For brand stories, especially B2B brands who might be approaching allegedly “drier” topics, this is a important. You might feel like there are only so many ways to talk about your product—but by paying attention to the state of the world, and twisting your story on its head, there’s an opportunity to create something new. By asking the right questions of your audience at the outset of your content creation process, and using that information to consider their needs on a larger scale, you can ensure that you’re delivering this content to them at the right time.
Westworld gets me.
Not just me—it also gets all my friends, and their friends, and their families and, well, most of the planet. In some ways, I guarantee that it gets you.
How do I know that? Because it creates complex relationships that almost everyone can understand with just a few words and intonations. “Daddy,” for example, as a blonde robot daughter walks out onto the porch where her father sits in a rocking chair, shows an unquestionable understanding of a daughter who feels warmth and love for her father. Or “Your path leads you back to me,” spoken between lovers, speaks volumes of their relationship: sometimes he has to leave, but he always returns. You almost don’t question the relationship’s dynamic when you hear a phrase like that.
That quick recognition of a powerful relationship leads audience members more quickly toward empathy, meaning we recognize something of ourselves in those characters and relationships, which makes us feel invested in them. Empathy is a key component in good storytelling—one that brand stories need to utilize to keep audiences with them for the long haul.
How can readers evoke empathy? By taking that understanding of their audiences and using it to create characters and situations that are real and resonant. Don’t ask a generic question of your readers: “Have you ever had toothpaste squirt all over the place?” and, in an if-you-build-it-they-will-come mentality, expect the few who have had that experience to find you. Meet them where they’re at. Show them situations they have actually been in. Once they feel understood, they’ll trust you to carry them toward a better (or at least, more interesting) future.

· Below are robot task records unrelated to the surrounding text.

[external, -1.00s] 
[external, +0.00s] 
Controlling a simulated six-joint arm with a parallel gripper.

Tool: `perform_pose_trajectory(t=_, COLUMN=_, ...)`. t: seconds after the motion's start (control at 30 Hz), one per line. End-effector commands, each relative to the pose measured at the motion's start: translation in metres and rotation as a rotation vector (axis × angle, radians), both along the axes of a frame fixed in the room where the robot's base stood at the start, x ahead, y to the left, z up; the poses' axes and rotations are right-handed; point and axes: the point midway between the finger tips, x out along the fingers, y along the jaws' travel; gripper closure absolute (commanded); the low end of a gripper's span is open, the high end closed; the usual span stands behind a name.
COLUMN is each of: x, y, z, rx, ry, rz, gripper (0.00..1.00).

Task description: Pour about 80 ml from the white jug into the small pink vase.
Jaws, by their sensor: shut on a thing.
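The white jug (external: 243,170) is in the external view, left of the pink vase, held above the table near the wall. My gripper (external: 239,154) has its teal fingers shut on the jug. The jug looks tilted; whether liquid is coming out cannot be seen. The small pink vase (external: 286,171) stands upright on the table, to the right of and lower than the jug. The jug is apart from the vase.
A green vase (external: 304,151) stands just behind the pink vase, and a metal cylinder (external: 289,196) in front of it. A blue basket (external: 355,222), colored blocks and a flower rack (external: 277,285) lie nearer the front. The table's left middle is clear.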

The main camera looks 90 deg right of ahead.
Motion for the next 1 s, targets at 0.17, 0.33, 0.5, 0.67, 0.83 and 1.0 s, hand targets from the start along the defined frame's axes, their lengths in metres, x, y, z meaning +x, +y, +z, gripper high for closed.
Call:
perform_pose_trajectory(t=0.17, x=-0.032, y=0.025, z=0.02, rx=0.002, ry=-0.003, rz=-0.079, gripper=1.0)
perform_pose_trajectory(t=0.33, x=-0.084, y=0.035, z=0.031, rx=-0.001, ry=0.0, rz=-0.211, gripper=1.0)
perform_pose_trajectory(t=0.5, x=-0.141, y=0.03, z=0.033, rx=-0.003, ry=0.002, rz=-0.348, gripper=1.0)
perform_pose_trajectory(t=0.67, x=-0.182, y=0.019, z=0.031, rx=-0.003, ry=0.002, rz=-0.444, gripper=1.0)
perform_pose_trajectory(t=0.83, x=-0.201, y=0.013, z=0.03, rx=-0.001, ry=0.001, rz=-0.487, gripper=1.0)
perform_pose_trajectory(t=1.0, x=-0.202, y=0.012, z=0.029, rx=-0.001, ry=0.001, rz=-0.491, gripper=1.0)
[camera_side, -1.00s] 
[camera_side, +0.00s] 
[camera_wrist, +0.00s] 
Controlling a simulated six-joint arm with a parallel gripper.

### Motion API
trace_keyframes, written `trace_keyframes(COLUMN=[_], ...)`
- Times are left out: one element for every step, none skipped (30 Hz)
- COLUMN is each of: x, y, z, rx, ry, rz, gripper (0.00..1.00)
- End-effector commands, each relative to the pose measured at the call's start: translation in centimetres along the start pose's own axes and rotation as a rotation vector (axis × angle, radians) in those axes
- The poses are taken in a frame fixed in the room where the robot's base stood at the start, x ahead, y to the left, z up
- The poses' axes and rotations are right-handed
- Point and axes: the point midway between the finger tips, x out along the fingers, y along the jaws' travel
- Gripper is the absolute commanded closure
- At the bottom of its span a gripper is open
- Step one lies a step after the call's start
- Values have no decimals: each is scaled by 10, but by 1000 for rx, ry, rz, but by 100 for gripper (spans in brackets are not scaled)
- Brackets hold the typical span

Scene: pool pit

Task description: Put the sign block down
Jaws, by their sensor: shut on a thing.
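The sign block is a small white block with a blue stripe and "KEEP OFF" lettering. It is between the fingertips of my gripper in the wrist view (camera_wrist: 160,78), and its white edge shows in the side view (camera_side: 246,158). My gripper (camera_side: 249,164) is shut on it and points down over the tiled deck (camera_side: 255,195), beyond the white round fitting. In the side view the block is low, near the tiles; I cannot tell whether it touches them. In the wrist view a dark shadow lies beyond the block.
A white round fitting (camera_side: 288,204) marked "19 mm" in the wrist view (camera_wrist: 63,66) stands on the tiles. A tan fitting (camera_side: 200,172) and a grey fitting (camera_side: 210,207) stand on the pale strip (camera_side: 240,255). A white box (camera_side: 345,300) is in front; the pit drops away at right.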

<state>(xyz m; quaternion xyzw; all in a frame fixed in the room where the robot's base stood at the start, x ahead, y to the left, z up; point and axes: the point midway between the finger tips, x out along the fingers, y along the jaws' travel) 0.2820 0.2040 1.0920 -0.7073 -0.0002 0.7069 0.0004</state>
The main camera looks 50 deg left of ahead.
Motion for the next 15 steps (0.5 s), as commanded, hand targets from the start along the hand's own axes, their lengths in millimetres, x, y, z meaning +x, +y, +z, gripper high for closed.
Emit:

Perhaps the most important thing Westworld‘s first episode does is create an experience that completely envelopes the viewer, including them as a protagonist in the story. By leaving out the right questions (about the robots’ engineers, for example), in some ways, we’re left to feel as confused as the robots we follow. We’re shocked when we witness moments of unexpected violence, and when we enter the cold, dark, world beyond the amusement park. Other times, we’re thrown into the middle of homes, of fights, of bars, as though we’ve been there all along—with that aforementioned level of familiarity that makes it almost feel like we have been there all along—and we’re given enough information that we, like the robots, feel like we know what we’re supposed to do next. And given the sprawling, crisp visual setting in which the show takes place, we really feel wrapped up in the world. Like we could turn around and see a cow—or something more sinister.
The value of creating an immersive user experience cannot be overstated. In writing, as in filmmaking, as in life, anything that distracts a viewer or takes them out of your world is enough to lose them. That’s why it’s crucial that your story, visuals, and user experience all align in your brand guidelines, to create a comprehensive user experience that allow your audience members to feel like they’re part of something. In that way, your brand story serves the purpose of both informing, teaching, and empathizing, but also of moving audience members along, inviting them to explore the world of your brand.
While I absolutely don’t know what’s up next for Westworld, I can say with certainty that I trust the show completely and am excited to find out. That’s the power of a good brand story, too: it’ll always bring your audience along for the ride.